━━━ Stored data

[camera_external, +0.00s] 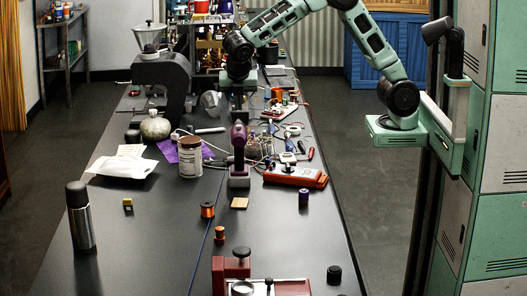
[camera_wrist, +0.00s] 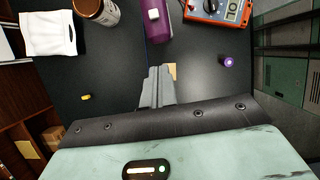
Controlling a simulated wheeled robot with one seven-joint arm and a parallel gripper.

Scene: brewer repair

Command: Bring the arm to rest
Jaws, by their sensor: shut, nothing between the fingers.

━━━━━━

◆ Set problem
Extract exactly the lines above from the line containing "[camera_wrist, +0.00s]" through the last one, both ends included, but not the pictures.

◆ The result
[camera_wrist, +0.00s] 
Controlling a simulated wheeled robot with one seven-joint arm and a parallel gripper.

Scene: brewer repair

Command: Bring the arm to rest
Jaws, by their sensor: shut, nothing between the fingers.

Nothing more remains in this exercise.